§ GIVEN TASK: Pull every line with the word "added" out of the entries below.

##############################

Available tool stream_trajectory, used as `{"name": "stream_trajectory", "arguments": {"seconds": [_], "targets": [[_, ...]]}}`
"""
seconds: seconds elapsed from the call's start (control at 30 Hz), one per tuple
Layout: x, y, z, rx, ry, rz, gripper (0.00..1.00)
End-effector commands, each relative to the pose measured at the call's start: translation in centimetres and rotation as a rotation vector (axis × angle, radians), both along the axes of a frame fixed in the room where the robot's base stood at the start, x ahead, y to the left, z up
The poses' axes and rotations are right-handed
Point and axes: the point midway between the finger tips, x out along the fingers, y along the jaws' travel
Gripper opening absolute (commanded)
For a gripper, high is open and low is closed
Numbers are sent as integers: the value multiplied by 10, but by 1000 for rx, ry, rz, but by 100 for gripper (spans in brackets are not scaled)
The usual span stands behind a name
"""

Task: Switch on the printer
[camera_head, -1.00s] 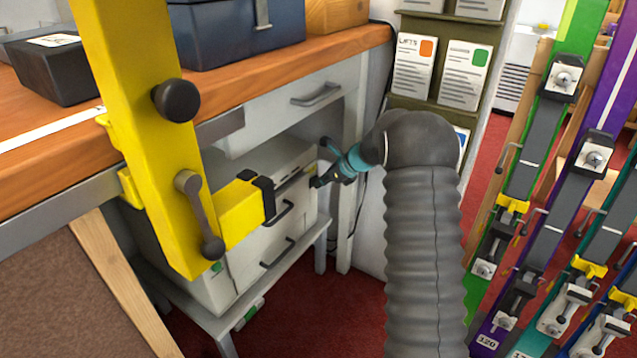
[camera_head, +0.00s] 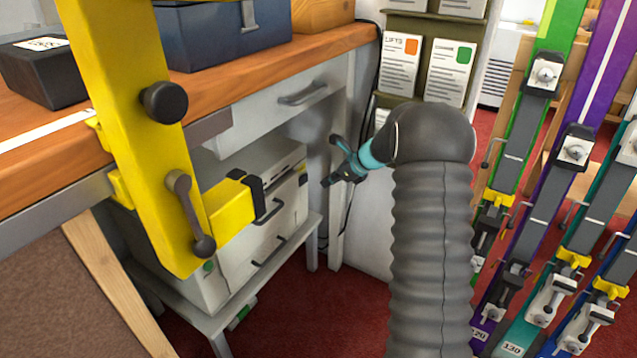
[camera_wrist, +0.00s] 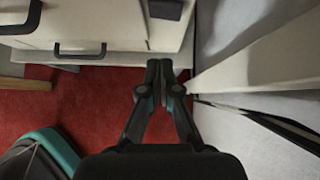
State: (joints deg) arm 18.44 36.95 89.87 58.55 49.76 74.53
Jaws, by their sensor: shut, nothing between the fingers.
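The printer (camera_head: 279,235), a pale grey box with black-handled drawers, stands on a low shelf under the bench. A small green spot (camera_head: 209,267) shows low on its left face. A small dark part (camera_head: 303,180) sits at its right edge. The wrist view shows the printer's pale front (camera_wrist: 105,15) at the top, with a dark recessed part (camera_wrist: 165,9) near its right corner. My gripper (camera_head: 331,161) is to the right of the printer, apart from it. In the wrist view my gripper (camera_wrist: 166,70) has its fingertips together, empty, below that corner. Whether the printer is on cannot be told.
A yellow clamp-like post (camera_head: 135,130) stands in front of the bench (camera_head: 300,45) and covers part of the printer. A white bench leg (camera_head: 341,222) is close behind my gripper. Coloured skis (camera_head: 525,200) stand at the right. Red floor (camera_head: 320,310) is open below.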

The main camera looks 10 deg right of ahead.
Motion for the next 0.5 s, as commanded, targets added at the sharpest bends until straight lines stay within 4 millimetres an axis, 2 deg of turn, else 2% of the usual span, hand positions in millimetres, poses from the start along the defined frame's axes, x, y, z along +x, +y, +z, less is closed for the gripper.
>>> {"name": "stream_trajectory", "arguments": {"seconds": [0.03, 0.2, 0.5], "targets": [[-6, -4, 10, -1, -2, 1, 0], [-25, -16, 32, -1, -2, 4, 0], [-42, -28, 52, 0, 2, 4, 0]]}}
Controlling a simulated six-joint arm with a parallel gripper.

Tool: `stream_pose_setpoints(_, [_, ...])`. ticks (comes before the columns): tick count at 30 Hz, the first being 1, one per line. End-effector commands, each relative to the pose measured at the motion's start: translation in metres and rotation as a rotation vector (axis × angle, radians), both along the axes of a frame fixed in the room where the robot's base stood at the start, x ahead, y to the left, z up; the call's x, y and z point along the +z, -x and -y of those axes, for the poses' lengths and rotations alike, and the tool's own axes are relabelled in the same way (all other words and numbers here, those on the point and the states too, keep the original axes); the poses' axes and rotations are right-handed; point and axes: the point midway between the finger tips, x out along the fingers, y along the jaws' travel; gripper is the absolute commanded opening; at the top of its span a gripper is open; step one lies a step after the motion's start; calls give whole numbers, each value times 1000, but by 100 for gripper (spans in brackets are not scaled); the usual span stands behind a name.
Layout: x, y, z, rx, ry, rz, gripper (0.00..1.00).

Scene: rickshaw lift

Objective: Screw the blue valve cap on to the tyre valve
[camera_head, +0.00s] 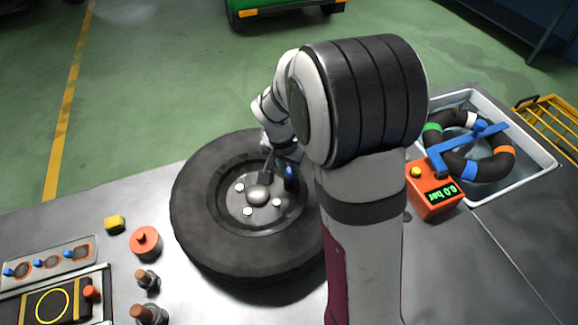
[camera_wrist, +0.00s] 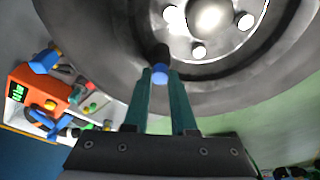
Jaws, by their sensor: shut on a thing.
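The tyre (camera_head: 205,235) lies flat on the grey table with its metal rim and studs facing up. The black tyre valve (camera_wrist: 160,54) stands at the rim's edge in the wrist view. The blue valve cap (camera_wrist: 160,74) is at the near end of the valve, in line with it; I cannot tell how far it is threaded on. My gripper (camera_wrist: 160,82) has its two teal fingers on either side of the cap, shut on it. In the head view my gripper (camera_head: 279,172) is over the rim's right part, and my arm hides the tyre's right side.
A red gauge box (camera_head: 434,190) reading 0.0 bar and a white water basin (camera_head: 535,150) with an inner tube stand to the right.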

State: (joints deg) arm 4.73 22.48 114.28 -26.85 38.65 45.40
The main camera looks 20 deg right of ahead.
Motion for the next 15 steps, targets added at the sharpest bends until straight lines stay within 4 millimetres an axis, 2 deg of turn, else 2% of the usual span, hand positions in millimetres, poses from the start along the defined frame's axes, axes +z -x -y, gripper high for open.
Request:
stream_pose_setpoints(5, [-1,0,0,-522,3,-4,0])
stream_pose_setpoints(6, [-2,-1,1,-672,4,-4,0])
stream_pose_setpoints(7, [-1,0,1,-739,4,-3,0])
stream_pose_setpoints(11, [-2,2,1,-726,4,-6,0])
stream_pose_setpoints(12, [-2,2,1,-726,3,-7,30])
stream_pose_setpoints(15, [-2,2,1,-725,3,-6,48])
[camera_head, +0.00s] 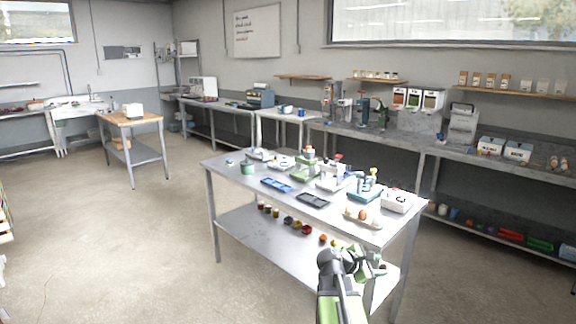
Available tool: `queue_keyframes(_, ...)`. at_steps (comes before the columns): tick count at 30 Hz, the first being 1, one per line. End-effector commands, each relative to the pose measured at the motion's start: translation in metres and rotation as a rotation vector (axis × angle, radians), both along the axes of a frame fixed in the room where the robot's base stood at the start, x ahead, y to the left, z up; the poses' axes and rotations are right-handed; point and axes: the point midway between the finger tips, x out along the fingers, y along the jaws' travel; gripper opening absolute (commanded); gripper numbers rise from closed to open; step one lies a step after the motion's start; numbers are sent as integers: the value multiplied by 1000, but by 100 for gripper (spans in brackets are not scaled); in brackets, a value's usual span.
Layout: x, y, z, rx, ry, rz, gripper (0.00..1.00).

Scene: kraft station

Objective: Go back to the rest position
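My arm rises from the bottom edge of the picture, right of centre, with green and dark grey links. My gripper (362,264) is at its top end, small and partly hidden by the arm's own dark joint. I cannot tell whether its fingers are open or shut, or whether it holds anything. In the picture it overlaps the near right part of the steel table (235,178), in front of the lower shelf. I cannot tell whether it touches the table.
Trays, small devices and a board with egg-like items (362,216) stand on the steel table. Its lower shelf (245,222) bears several coloured round items. A wooden-topped table (148,119) stands further back left. Open floor (110,240) lies at left. Loaded counters line the back wall.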

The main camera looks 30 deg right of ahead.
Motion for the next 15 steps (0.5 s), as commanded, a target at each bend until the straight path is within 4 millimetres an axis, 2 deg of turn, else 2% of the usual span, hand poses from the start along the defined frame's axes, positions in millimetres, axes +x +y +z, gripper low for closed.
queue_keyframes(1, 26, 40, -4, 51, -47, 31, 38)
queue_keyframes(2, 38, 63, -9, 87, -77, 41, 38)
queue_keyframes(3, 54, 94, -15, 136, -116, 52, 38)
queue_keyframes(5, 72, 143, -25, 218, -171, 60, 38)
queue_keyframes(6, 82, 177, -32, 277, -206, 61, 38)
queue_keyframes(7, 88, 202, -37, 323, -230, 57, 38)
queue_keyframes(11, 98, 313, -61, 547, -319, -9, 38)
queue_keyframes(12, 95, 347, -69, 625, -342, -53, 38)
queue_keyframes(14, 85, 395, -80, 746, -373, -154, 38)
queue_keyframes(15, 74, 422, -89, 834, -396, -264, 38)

##############################

§ THE SOLUTION:
Motion for the next 0.5 s, as commanded, targets added at the sharpest bends until straight lines stay within 4 millimetres an axis, 2 deg of turn, else 2% of the usual span, hand positions in millimetres, poses from the start along the defined frame's axes, x, y, z along +x, +y, +z, less is closed for the gripper.
Motion for the next 15 steps, targets added at the sharpest bends until straight lines stay within 4 millimetres an axis, 2 deg of turn, else 2% of the usual span, hand positions in millimetres, poses from the start along the defined frame's axes, axes +z -x -y, gripper high for open.

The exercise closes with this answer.